Creating further proof that the U.S. Army plans to use video games to attract gamers, the organization has announced the launch of its Race for Strength online game.
To play the game, users must print out a "palm card" from the site. After printing it out, they need to start up their Webcams and point it at themselves. As the game starts, they control the Nascar car in the game with the palm card, which they move like a steering wheel in front of their Webcam to control the action on-screen.
The goal of the game, the U.S. Army claims, is to test the gamer's racing ability against real Army vehicles. The gamer needs to control the car as it works its way through Mine Resistant Ambush Protected and Stryker AV vehicles.
The U.S. Army touted Race for Strength as one of the first titles showcasing an "augmented reality," a technology that combines "real-world activities with computer-generated graphic situations."

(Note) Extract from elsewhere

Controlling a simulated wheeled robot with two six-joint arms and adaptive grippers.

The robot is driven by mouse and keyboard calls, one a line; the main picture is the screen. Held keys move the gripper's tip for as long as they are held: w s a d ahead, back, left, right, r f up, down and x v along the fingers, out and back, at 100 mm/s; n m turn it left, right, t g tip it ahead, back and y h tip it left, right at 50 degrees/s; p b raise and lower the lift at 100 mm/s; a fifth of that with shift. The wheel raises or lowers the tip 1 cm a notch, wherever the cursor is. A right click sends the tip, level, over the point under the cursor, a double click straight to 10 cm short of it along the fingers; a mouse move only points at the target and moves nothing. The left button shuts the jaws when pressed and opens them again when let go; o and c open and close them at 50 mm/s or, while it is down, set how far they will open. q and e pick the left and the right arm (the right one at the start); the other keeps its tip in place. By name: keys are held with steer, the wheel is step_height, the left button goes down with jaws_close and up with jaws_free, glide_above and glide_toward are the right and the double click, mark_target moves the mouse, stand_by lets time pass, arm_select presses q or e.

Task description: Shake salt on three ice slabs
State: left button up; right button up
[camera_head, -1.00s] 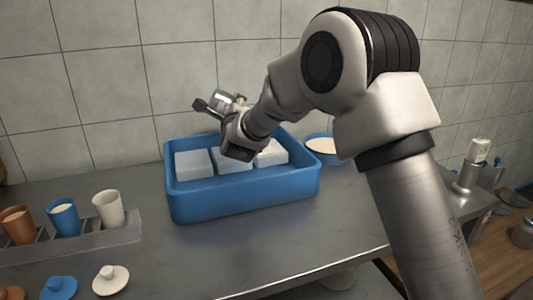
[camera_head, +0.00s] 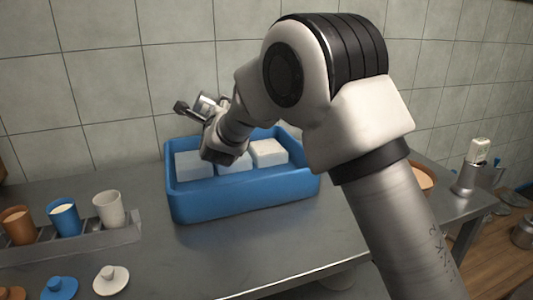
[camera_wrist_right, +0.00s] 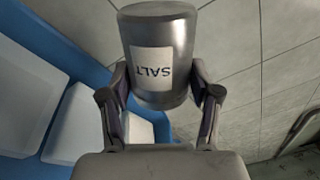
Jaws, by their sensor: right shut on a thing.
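A blue bin (camera_head: 245,203) stands on the counter with three white ice slabs in it: a left slab (camera_head: 193,166), a middle slab (camera_head: 236,167) and a right slab (camera_head: 268,152). My right gripper (camera_head: 193,107) is above the bin's left part, over the left and middle slabs. It is shut on a grey metal salt shaker (camera_wrist_right: 158,50), whose SALT label reads upside down in the right wrist view. The shaker looks tilted on its side in the head view. Two slabs and the blue bin wall (camera_wrist_right: 85,65) show in the wrist view. My left gripper is not in view.
A rack (camera_head: 90,240) with brown, blue and white cups stands at the left, with lids (camera_head: 110,279) in front. A brown bowl (camera_head: 424,177) is behind my arm at the right. A blender-like device (camera_head: 470,165) stands farther right. The counter's front middle is clear.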

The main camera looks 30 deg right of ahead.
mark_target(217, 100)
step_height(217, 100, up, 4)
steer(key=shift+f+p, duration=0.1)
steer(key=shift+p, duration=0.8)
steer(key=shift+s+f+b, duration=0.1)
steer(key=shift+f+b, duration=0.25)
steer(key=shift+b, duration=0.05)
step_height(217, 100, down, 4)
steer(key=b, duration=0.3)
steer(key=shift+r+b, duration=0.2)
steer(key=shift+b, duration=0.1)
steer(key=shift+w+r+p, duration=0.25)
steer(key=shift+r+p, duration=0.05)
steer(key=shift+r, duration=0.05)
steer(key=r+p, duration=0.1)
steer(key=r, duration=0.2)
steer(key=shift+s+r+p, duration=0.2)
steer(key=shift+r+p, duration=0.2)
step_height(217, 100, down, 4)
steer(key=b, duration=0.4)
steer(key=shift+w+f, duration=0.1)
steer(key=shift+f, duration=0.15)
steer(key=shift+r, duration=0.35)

But like just about anything gaming-related that the U.S. Army releases, its real intentions have little to do with showcasing new technologies. In reality, the armed-service branch wants to recruit new soldiers.
"The computer game is another extension of the U.S. Army's continuing effort to showcase its high-tech skills training and the many options and opportunities it offers," the organization wrote in a statement.
U.S. Army Colonel Derik W. Crotts, director of strategic marketing and outreach at the Army's Accessions Command, echoed that sentiment. He believes the game does a fine job of detailing the U.S. Army's value to gamers.
"Many young Americans may not be aware of the wide variety of opportunities available to them in the U.S. Army," Col. Crotts said in a statement. "Education, high-tech training, and leadership development are just a few of the options available in the Army. This new computer technology will allow today's youth to experience the diverse elements of the Army, and demonstrate the elite technology and training used to develop our Army-strong soldiers."
The launch of Race for Strength comes on the heels of a recent U.S. Naval Research study that found gamers might make better soldiers than non-gamers.